● Instruction:
Where a line holds the string "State", return that line.

[Data from robot episodes]

◆ ◆ ◆

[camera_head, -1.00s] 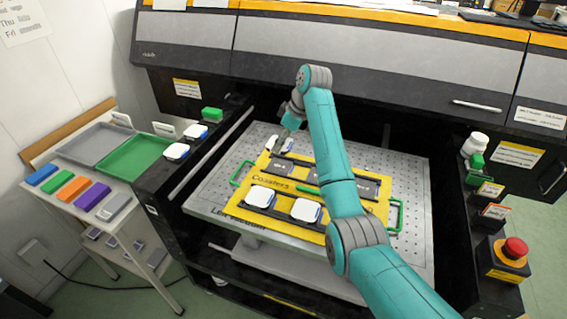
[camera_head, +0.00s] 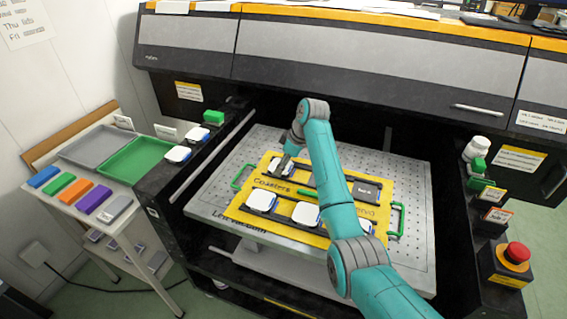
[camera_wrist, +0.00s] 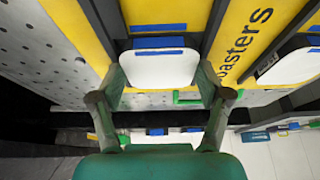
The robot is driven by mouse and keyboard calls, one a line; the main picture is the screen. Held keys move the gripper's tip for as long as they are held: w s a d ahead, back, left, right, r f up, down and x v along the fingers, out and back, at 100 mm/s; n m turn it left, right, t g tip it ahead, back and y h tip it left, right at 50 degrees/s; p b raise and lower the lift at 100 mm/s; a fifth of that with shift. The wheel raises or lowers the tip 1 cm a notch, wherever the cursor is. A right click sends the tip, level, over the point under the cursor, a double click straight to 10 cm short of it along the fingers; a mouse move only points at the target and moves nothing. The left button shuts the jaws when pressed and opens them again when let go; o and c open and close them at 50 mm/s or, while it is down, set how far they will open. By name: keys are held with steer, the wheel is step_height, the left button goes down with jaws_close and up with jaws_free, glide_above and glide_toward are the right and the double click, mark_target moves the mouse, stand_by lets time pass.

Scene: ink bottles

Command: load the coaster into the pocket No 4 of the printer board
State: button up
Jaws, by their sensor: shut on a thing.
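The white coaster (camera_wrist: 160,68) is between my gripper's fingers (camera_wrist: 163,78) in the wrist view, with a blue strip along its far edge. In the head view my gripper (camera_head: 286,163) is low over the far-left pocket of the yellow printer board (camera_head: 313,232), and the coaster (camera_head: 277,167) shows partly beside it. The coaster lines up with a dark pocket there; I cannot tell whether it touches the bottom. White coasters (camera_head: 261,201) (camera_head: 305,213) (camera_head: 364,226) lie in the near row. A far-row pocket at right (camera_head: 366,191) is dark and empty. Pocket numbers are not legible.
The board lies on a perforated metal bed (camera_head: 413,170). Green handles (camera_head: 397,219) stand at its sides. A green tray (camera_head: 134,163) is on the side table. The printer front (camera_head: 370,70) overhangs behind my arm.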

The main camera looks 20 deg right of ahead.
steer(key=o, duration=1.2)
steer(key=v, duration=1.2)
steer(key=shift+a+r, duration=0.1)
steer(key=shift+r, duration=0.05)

◆ ◆ ◆

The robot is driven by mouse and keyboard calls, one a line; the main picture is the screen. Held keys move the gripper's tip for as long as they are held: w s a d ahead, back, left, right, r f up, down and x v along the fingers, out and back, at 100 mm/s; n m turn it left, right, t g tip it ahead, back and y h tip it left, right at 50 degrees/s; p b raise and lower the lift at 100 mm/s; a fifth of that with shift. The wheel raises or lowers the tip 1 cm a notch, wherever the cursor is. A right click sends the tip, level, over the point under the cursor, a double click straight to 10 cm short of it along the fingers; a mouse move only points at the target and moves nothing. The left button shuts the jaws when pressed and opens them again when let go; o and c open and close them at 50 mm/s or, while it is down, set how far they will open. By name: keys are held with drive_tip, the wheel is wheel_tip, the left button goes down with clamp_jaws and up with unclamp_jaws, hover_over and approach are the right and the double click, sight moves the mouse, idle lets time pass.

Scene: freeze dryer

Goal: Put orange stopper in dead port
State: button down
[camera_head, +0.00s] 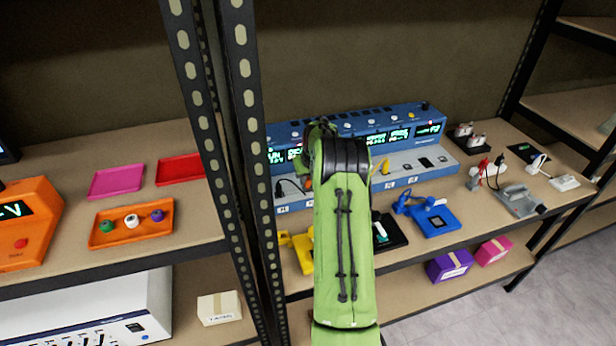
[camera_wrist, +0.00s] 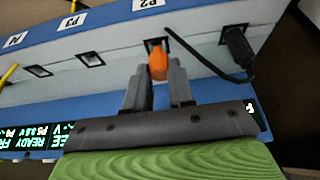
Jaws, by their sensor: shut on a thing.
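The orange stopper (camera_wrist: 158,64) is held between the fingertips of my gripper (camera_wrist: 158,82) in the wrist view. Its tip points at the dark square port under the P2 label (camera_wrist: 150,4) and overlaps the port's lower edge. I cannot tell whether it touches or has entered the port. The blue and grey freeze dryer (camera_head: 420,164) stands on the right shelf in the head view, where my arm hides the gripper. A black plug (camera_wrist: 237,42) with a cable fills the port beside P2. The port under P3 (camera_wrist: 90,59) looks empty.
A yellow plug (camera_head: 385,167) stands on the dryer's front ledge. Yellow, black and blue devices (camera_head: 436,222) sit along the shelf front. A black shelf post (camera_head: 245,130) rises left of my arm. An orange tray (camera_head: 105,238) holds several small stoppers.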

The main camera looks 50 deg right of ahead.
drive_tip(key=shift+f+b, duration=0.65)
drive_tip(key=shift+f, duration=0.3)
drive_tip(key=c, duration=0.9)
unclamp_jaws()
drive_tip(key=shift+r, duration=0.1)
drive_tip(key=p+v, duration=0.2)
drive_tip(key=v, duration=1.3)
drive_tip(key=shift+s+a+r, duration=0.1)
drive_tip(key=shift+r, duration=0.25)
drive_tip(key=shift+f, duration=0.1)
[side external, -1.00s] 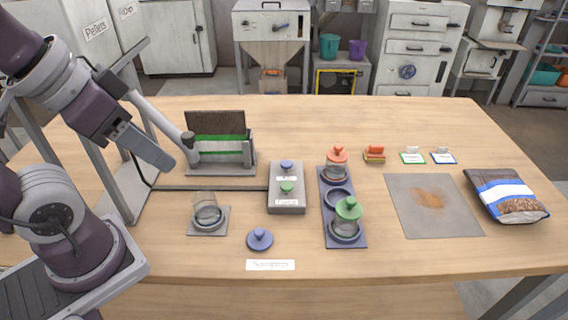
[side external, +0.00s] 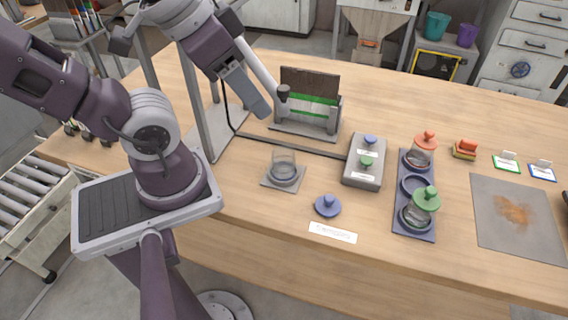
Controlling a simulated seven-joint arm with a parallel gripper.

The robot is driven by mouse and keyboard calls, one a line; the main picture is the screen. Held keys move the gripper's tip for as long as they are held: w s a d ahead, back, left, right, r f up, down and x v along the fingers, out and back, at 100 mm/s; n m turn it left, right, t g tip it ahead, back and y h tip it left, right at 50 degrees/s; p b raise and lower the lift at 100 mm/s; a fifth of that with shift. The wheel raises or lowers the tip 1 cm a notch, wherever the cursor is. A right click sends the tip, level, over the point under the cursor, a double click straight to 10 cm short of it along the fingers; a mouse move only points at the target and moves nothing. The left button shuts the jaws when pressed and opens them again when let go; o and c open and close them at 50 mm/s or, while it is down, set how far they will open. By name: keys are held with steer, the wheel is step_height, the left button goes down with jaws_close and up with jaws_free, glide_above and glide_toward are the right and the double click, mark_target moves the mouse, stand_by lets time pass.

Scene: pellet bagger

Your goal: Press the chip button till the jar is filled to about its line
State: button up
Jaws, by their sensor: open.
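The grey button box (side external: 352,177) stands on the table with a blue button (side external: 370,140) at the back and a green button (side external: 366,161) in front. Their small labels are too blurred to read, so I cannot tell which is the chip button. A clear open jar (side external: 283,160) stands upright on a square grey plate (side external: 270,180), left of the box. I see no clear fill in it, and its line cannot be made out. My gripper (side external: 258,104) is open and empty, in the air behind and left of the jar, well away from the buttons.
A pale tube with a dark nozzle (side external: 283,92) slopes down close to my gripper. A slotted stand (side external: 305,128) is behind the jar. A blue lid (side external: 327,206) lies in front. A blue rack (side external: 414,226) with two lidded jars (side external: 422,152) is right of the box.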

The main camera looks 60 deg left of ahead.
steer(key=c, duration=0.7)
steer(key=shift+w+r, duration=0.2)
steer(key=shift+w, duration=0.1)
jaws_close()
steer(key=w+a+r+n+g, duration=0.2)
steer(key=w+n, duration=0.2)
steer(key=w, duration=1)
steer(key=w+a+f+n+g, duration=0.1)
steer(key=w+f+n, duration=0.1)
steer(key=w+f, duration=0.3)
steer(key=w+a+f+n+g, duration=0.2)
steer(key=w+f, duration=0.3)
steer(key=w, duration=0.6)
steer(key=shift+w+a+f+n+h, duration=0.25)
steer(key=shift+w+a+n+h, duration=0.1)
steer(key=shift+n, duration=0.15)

◆ ◆ ◆

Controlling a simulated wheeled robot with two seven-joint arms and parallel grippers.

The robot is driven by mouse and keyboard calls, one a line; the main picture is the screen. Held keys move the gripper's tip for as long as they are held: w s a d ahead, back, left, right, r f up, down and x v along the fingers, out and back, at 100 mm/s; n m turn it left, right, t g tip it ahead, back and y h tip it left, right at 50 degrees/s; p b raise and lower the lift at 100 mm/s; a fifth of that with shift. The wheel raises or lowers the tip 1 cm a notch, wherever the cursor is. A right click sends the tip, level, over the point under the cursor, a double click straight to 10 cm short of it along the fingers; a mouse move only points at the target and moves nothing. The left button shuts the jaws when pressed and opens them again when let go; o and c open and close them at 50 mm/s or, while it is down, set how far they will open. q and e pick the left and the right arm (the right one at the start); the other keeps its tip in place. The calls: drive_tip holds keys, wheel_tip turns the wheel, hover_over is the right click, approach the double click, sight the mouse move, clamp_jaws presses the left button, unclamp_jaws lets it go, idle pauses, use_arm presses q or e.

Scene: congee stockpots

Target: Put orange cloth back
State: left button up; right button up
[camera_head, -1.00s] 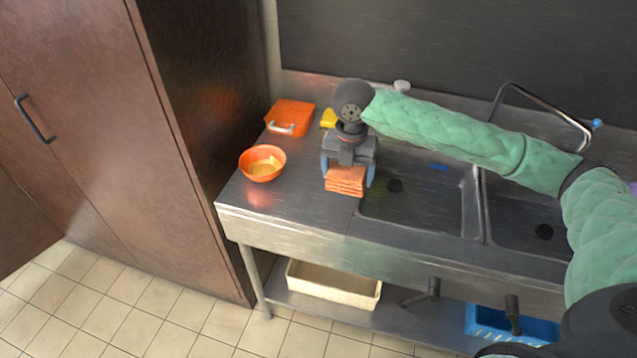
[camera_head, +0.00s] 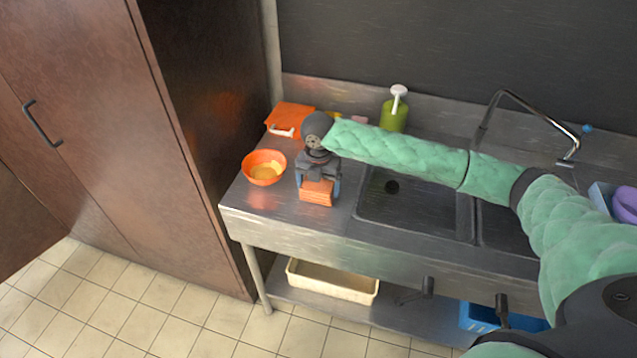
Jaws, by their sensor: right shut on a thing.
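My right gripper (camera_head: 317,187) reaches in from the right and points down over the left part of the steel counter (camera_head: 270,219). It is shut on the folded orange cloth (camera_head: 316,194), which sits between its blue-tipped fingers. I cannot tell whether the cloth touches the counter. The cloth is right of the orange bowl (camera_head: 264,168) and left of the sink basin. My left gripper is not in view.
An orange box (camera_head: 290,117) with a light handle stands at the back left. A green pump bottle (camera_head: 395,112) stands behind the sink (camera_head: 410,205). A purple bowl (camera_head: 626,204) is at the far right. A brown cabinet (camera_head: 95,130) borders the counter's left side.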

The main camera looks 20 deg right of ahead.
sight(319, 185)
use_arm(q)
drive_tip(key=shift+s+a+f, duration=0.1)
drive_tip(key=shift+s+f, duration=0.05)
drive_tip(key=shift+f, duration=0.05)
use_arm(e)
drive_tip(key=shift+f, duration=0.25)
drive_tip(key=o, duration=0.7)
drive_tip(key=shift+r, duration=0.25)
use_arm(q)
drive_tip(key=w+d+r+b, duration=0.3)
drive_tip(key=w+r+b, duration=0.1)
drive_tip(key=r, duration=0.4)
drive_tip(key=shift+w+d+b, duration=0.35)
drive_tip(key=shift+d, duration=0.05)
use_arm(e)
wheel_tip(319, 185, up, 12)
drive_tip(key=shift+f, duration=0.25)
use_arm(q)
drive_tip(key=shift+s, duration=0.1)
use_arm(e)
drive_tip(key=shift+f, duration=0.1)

◆ ◆ ◆

● Expected answer:
State: button up
State: button down
State: button up
State: left button up; right button up

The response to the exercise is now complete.